Map 2: Halifax Harbour (Greenway Maps, n.d.)

            It is mentioned in the CRM report that quarries were found here and there in close proximity to the site. Some of the stones chipped away from the quarries were probably even used in the construction of the wall (Sanders & Stewart, 2006). Map 2 shows many quarry sites in the area surrounding  chocolate lake, and makeshift roads leading towards the mystery wall site. After 1758-1760 after the defeat of the French fort of Louisbourg, tensions diminished and people were more free to expand beyond the safety of the Halifax peninsula defensive line.

            In 1757, the government decided to build an important route that would connect Halifax and Lunenburg by land (Sanders & Stewart, 2006). This route could have passed near the mystery wall site in order to circumnavigate the inhabitants of Dutch village who did not want to be connected to Halifax by road (Sanders & Stewart, 2006).


Map 3: Penn Block Houses (Landry, 1999)

            Map 3 shows the defensive line with the blockhouses extending from the Northwest Arm to the Bedford Basin. The map does not encompass the mystery wall site but does show the Dutch Land Grants to the west dated 1763. At this time, development has already begun to sprawl beyond the limits of the Halifax peninsula rendering the defensive line pretty much useless. The defensive line cannot protect the vital assets and populations that now exist beyond this line. This is a possible motive for the construction of forward observation posts. As development expands faster than anticipated, defences quickly become outdated.

            I believe this represents the latest possible date for the construction of the mystery wall, built approximately from 1751 to 1763. The site is most likely a military forward observation point built around the year 1757 by the English soldiers tasked to defend the population of Halifax and its surroundings. During this period, they were anticipating possible hostilities from the French due to the impending attack on Fort Louisbourg. The post would have also served the purpose to protect the inhabitants and quarry and lumber industries during the rapid expansion of Halifax. As tensions with the French and natives decreased after the capture of Fort Louisbourg, and the expansion extending beyond this point, the post was quickly abandoned and forever left behind.

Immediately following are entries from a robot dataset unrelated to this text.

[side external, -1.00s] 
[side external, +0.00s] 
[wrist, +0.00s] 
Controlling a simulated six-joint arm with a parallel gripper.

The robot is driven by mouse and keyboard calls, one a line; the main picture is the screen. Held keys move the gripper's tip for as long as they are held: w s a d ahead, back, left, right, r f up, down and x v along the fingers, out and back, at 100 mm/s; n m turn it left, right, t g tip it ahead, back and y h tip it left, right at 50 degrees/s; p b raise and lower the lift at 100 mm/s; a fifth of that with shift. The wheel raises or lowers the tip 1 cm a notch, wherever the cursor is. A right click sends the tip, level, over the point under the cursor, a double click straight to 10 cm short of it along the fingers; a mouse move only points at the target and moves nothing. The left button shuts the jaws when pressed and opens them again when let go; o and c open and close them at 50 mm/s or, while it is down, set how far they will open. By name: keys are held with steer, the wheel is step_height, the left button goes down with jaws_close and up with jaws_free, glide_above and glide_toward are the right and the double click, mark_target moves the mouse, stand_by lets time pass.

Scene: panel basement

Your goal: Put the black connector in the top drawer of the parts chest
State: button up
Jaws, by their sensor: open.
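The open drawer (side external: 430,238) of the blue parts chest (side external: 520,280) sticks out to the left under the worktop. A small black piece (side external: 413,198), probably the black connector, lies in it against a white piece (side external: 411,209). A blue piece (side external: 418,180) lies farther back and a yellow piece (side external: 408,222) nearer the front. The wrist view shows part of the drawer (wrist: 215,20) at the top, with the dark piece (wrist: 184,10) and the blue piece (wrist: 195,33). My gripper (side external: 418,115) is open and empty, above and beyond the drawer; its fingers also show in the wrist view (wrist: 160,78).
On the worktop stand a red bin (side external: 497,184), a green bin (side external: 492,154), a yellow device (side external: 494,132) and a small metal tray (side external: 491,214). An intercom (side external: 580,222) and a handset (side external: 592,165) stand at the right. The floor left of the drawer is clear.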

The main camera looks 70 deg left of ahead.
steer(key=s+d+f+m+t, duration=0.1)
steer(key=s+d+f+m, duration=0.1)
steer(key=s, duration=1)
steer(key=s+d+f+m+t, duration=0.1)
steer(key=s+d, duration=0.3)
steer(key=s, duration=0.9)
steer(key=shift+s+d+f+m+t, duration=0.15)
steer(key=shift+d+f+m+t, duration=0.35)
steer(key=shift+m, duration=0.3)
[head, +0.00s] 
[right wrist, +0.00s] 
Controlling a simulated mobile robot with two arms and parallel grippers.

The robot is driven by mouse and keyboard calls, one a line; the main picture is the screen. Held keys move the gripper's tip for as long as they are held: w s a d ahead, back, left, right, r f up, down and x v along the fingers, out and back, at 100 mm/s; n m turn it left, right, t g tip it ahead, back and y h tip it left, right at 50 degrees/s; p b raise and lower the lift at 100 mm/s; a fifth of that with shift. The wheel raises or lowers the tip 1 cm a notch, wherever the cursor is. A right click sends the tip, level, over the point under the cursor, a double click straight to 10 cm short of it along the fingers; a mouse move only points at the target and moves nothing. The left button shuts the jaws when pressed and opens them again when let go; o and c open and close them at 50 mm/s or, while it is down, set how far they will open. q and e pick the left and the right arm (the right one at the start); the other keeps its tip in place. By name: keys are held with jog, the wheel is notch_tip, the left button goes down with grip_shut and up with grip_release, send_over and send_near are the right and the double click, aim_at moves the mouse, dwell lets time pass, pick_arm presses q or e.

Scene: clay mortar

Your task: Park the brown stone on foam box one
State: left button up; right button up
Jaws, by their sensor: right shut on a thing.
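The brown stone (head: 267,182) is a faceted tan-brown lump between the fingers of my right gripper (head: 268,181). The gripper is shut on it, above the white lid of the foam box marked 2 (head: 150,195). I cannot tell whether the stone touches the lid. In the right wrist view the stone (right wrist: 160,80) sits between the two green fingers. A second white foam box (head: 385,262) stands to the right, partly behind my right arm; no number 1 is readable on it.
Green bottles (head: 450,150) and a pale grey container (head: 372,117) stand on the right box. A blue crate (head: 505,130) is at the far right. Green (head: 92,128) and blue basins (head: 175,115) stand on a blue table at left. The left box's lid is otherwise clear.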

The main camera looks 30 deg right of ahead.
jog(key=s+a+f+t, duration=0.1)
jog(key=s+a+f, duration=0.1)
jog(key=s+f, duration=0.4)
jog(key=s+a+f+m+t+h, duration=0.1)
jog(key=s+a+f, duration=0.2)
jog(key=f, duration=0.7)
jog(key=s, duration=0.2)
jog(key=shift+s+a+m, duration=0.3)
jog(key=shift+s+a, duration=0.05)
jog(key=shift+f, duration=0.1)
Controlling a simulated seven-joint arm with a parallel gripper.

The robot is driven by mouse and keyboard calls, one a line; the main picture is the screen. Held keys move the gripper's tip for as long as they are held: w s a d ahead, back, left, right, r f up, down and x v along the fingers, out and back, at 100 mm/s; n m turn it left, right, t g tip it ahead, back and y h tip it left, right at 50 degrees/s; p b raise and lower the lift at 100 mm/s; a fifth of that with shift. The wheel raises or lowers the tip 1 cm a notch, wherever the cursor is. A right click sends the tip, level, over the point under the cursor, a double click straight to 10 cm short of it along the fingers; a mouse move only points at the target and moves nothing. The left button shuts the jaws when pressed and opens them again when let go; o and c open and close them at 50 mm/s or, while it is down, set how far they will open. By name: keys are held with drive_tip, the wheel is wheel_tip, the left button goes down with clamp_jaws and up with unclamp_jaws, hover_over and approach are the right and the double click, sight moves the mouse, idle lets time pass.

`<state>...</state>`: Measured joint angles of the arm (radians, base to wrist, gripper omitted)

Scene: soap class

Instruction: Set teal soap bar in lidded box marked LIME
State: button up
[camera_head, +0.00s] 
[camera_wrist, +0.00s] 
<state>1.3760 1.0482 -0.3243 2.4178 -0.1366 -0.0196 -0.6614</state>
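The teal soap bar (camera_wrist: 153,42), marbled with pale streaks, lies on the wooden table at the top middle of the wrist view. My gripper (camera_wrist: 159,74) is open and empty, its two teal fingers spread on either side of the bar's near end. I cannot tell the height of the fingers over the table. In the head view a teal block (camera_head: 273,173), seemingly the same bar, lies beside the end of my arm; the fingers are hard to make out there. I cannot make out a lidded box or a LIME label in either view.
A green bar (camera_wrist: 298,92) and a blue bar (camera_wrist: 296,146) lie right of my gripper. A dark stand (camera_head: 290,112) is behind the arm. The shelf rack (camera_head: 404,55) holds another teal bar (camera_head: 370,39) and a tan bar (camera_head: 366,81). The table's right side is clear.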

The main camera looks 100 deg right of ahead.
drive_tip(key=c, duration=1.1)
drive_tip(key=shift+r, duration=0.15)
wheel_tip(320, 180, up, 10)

Bird Cook, R. (2013). Virginia Frontier Defences 1719-1795. West Virginia Archives and History. Retrieved from:

Greenway Maps. (n.d.). HUGA webpage. Retrieved from:


Landry, P. (1999). Introduction To The Early History of Nova Scotia (Acadia). Retrieved from:

Sanders, M. & Stewart, W.B. (2006). Bayers Lake Historic Site, BeCv-9, Bayers Lake Business Park, Archaeological Screening. CRM Group Project Number:2006-0008. Cultural Resource Management Group Limited (Halifax).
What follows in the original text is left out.